映画なら何でもつい見てしまう映画好きの性で見てしまいました。が、映画館で見ていたら暴れていたかも知れません。

タイムスリップまでしてなぜ今バブルを描くのか、それこそが本作の主要本題ですね。しかし、何も描いていない。徹底的にバブルを笑い飛ばしたかったのか、それともあの時代を痛烈に皮肉りたいのか、またはあの頃をとことん懐かしむのか、そのどれでもない。懐かしむだけならまだ「ALWAYS」の方がましです。つまり、この映画の企画そのものがずさんなのです。企画書見せて欲しいくらいです。企画がなってない上に脚本もダメ。お座敷のケンカシーンのグダグダ感はこれがプロの手による撮影なのか、という気すらしました。
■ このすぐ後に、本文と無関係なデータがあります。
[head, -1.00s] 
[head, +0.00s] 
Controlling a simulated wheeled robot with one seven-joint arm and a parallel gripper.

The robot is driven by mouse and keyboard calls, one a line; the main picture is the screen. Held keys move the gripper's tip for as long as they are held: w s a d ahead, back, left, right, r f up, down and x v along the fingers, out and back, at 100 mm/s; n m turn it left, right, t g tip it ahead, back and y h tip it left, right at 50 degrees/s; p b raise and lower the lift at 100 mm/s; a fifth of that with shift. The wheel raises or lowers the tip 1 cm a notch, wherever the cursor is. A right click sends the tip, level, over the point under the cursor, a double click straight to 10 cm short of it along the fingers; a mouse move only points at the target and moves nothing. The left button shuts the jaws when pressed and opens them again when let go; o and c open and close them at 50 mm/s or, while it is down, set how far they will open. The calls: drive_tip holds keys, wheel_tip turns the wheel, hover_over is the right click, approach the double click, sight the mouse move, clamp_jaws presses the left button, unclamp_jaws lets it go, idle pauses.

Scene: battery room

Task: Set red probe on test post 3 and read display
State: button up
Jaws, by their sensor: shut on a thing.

ホイチョイプロなら、おそらくバブルの恩恵を嫌と言うほど受けたはずです。なのに、なぜこのようなしょぼい描写の連続なのでしょう。あの時、ちょうど私は大学生で、週に3日はタダでディスコに通い、ボディコン着て朝まで踊り続けてました。高額なバイトが巷にあふれ労せずとも遊ぶお金が手に入りました。今思い起こせば心底恥ずかしくなるほどの浮かれポンチでした。当時の象徴と言えば、不動産、外車、ブランドスーツ、高級腕時計などのアイテムがいくらでも列挙できます。しかし、札束見せてタクシー止めたり、一等商品が現金200万円だったり、あまりにもワンパターンな描写が続き頭を抱えたくなりました。ホイチョイならあの頃のリアルを知らないはずはなかろうに。

バブルを描くということは、アリなネタだと思います。やりようによっては面白くなるモチーフでしょう。しかし、全く中身がないのだからどうしようもありません。何もあの頃を見つめ直せとか、日本経済の転換期としてしっかり描けと言っているわけではありません。映画としての中身が空っぽなんです。また、音楽が薄い。バブルを描くなら、もっと音楽に力を入れましょうよ。ディスコソウルに始まりブリティッシュ・ニューウェイヴからユーロビートへとバブル期のめくるめく音楽シーンは、当時を表現するには格好の材料のはず。それが、「Can't Take My Eyes Off You」の繰り返しですからね。あまりにもステレオタイプで悲しくなりました。制作者の方は「ブギーナイツ」でも見てお勉強してください。